Records contained in a dataset:
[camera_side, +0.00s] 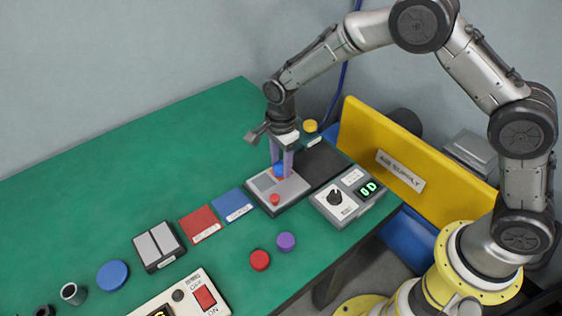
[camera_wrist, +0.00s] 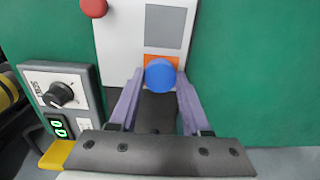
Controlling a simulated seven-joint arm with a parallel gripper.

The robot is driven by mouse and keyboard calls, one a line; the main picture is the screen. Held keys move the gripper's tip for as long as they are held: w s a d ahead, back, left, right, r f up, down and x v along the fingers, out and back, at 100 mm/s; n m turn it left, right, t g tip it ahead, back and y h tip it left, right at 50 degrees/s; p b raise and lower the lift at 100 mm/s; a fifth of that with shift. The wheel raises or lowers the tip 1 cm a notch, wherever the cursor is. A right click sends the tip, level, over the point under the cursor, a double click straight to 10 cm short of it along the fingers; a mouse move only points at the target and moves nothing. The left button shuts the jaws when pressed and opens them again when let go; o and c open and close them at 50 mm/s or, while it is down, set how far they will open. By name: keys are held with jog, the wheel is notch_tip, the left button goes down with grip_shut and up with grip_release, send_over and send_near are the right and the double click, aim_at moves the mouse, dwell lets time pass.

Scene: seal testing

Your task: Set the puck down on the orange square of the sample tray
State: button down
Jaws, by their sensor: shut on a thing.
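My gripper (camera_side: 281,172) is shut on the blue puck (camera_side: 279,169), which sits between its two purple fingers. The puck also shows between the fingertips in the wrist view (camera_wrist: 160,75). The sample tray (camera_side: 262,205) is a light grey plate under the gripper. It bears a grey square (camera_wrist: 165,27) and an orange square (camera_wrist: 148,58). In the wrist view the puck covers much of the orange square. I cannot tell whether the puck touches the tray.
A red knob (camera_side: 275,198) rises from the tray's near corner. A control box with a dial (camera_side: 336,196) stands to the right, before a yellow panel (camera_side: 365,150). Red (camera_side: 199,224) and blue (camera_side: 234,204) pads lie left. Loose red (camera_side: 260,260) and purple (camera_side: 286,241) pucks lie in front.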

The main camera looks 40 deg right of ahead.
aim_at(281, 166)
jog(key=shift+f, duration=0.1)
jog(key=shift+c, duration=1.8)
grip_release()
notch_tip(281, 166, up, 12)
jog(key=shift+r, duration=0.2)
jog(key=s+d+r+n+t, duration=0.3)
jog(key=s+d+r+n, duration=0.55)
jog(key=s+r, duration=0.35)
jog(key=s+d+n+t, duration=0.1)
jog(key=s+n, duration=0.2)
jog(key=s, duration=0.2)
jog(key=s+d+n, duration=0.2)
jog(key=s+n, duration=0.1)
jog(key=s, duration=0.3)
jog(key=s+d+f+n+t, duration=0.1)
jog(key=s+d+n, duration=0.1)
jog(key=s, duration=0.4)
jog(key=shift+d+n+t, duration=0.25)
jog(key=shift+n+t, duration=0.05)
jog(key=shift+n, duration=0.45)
---
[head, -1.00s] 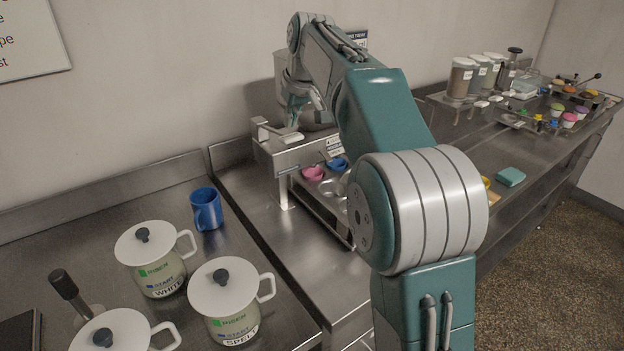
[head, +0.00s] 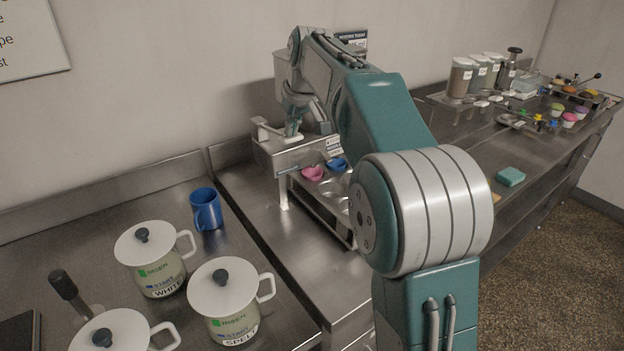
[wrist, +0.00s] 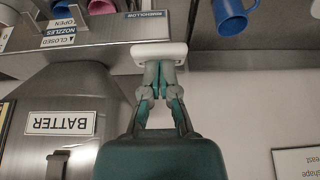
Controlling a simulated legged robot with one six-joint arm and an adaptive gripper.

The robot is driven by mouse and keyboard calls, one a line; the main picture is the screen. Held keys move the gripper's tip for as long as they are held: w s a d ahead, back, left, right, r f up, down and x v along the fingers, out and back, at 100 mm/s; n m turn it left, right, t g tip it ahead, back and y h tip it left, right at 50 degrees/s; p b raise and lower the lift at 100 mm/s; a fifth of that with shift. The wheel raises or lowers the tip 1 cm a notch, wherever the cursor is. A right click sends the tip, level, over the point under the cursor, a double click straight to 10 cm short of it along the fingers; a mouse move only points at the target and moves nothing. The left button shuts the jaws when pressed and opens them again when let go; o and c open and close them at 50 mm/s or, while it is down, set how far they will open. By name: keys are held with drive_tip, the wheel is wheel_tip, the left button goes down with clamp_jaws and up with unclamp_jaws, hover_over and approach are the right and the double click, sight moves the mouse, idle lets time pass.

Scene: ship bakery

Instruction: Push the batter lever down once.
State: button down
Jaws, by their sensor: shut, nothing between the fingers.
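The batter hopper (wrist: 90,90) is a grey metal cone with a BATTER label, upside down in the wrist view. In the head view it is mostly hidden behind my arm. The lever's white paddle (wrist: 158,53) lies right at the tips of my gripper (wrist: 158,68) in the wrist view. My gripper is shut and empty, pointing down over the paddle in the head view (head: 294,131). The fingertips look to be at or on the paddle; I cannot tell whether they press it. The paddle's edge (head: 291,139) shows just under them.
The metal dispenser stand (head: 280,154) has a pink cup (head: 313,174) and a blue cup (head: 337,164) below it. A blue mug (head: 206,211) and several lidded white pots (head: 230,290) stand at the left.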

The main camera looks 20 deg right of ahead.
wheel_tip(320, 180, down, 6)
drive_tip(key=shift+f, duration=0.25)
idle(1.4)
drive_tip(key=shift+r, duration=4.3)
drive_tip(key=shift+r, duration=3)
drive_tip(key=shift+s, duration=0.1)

> _Exercise objective_
What is the number of lines in the listing above that contain the string "Scene"? Give only the number.

> _Solved exercise_
2